Esta planificación y mi deseo de que el día cunda satisfactoriamente, me origina cierta obsesión de cubrirlo con actividad, especialmente el fin de semana. Y cuanto más hago, parece que todo pasa más rápido, porque sin terminar algo, estoy pensando el lo siguiente. Y con la llegada del lunes vuelve la decepción. Una semana tras otra. Necesito fines de semana de siete días. Y entonces espero el verano, que llega y pasa como pasa la noche, mi noche.
Y me queda la sensación de que cuanto más haces más precipitas los ciclos. Que el tiempo se va escapando en una alocada carrera hacia ninguna parte, goteando los minutos como en uno de los relojes blandos de Dalí, como un reloj de arena, inexorable, o como el agua se escapa de las manos.

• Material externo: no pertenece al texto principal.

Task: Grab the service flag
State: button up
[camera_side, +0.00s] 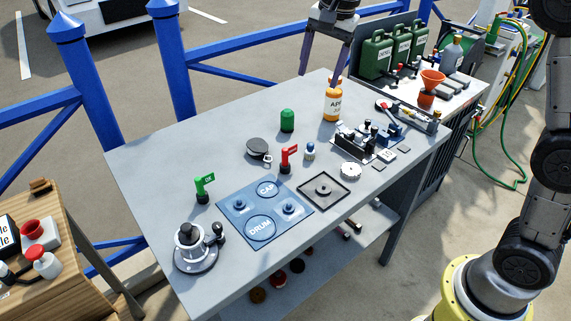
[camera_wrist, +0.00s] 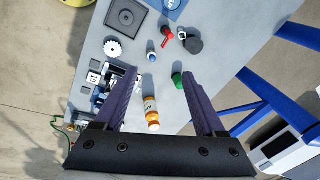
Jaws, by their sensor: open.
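Two small flags stand on the grey table. One is a green flag (camera_side: 204,186) near the blue plate's left corner; the other is a red flag (camera_side: 288,158) behind the plate's right side. The lettering is too small to tell which is the service flag. The red flag also shows in the wrist view (camera_wrist: 167,36), beyond my fingertips. My gripper (camera_side: 320,77) is open and empty, high over the table's far right part, well apart from both flags. In the wrist view my gripper (camera_wrist: 160,75) has an orange bottle (camera_wrist: 151,110) showing between its fingers, below them.
A green domed cylinder (camera_side: 287,120) and a dark round lid (camera_side: 257,147) stand behind the red flag. A blue bottle (camera_side: 309,151) is close on its right. The blue plate (camera_side: 240,203) and a black tray (camera_side: 323,190) lie in front. The table's left back area is clear.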

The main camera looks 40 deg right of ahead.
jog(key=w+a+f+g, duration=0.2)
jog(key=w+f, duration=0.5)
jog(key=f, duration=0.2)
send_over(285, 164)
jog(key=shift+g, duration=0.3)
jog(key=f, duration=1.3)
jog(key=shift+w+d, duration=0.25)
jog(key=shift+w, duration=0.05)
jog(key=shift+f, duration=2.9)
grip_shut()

A veces quisiera que se pudiera detener el tiempo o que esta fuga se pudiera ralentizar con actividad, pero cada mañana me doy cuenta de que ya no es ayer.
Así es que no queda otra. Si el tiempo es igual para todos, lo importante es cómo lo administras, cómo lo gastas, cómo lo sufres y lo disfrutas. A cada instante. Hay que ver y hacer, pero sobre todo vivir, que es sentir. Ya lo decían los romanos: Tempus fugit, carpe diem. El tiempo se nos escapa, aprovecha el momento.